#### Records ####

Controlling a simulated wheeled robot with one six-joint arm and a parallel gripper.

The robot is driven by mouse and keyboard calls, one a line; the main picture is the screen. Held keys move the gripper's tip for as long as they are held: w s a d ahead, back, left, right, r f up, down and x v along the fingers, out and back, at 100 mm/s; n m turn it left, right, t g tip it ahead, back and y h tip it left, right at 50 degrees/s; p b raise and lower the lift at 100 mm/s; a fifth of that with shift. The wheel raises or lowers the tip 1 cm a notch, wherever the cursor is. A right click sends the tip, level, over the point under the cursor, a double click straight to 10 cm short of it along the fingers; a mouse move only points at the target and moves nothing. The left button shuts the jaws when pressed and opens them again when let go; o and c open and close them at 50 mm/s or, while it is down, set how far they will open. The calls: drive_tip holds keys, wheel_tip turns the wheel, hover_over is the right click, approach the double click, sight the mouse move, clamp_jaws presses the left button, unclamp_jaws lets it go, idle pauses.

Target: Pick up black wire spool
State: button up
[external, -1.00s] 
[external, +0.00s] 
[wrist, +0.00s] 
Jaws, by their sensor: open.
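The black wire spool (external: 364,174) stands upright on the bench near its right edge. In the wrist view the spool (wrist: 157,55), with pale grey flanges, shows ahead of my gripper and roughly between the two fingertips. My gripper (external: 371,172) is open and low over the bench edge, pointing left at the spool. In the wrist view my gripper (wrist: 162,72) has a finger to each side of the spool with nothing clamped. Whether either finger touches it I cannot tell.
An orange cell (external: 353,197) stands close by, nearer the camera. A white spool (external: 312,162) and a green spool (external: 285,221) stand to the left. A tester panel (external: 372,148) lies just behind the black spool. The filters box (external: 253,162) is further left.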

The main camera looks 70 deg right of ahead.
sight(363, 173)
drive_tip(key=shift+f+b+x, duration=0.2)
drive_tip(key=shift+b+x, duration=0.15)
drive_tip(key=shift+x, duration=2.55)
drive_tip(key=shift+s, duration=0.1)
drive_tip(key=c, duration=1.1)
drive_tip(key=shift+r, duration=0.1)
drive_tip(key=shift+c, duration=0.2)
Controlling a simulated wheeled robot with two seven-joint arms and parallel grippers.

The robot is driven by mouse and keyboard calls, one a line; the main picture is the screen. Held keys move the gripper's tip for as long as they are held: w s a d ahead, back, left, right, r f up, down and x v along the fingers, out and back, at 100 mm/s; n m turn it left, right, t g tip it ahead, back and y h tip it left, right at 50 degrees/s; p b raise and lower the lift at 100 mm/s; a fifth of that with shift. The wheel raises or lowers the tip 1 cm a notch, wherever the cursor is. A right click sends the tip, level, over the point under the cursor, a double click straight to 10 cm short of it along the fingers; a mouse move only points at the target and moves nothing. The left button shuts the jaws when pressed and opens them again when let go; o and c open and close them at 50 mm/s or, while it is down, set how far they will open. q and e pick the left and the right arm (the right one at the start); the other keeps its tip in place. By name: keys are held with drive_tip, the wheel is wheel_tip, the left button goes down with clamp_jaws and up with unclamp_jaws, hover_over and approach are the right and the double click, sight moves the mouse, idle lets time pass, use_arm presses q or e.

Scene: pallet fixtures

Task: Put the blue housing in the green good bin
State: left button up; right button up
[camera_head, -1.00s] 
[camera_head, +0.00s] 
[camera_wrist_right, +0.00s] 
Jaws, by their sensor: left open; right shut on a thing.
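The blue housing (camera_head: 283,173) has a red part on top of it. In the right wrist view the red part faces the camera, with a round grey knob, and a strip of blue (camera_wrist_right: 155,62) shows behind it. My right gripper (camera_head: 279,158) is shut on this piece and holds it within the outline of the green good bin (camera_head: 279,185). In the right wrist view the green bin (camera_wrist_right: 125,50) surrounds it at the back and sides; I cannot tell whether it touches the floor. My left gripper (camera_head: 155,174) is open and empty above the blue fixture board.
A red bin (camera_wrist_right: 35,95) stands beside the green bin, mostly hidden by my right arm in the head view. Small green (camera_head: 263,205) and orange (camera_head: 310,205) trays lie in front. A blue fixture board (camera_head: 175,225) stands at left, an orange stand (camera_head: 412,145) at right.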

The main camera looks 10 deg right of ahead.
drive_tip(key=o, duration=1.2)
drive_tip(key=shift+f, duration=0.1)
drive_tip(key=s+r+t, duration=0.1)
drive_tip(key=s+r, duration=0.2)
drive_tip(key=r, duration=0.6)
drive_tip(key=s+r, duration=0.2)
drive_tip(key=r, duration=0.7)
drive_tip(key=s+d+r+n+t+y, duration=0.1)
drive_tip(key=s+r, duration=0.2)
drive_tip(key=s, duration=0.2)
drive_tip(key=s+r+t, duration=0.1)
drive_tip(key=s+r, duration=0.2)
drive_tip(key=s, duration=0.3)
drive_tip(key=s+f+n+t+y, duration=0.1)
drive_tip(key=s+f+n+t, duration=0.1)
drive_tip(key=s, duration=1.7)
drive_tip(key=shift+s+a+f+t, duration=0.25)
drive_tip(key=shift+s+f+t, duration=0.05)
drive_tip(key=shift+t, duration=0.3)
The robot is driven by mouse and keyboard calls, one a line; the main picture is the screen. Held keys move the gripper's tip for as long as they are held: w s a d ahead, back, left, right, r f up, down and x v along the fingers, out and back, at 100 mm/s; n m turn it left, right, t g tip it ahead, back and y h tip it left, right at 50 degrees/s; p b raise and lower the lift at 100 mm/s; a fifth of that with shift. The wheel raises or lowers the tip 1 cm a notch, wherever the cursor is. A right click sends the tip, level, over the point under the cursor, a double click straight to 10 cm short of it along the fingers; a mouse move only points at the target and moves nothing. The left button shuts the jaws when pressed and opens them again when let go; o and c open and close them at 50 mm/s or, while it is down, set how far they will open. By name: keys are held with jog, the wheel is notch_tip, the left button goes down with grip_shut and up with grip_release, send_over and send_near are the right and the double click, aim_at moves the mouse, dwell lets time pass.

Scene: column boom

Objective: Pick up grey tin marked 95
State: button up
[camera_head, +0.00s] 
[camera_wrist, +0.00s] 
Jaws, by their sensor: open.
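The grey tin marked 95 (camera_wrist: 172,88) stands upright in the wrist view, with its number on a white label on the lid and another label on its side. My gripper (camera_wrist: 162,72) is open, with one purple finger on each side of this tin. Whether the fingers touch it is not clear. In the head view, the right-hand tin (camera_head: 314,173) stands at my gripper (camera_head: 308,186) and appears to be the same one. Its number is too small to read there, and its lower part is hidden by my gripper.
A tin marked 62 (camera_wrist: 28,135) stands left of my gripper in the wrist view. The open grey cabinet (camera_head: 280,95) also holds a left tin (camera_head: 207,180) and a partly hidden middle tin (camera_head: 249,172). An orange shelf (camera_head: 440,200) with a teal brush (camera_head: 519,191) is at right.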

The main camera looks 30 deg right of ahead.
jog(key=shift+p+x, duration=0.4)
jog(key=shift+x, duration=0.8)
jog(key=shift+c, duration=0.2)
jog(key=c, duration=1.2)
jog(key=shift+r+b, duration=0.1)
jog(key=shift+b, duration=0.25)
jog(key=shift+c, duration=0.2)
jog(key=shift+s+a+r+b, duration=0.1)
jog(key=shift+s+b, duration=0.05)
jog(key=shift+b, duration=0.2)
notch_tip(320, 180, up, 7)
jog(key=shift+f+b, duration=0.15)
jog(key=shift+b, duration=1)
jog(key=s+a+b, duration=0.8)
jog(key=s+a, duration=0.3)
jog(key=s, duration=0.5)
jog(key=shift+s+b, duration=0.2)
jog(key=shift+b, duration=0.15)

####

_Exercise:_ Give back, word for word, only the lines above from the line holding "The main camera looks 70 deg right of ahead." to the line holding "Controlling a simulated wheeled robot with two", both included.

_Worked answer:_
The main camera looks 70 deg right of ahead.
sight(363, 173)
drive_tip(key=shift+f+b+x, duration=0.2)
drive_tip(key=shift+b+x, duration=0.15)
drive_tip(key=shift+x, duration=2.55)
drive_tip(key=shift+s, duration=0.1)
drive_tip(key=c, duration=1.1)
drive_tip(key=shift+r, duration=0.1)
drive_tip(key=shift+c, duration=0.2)
Controlling a simulated wheeled robot with two seven-joint arms and parallel grippers.

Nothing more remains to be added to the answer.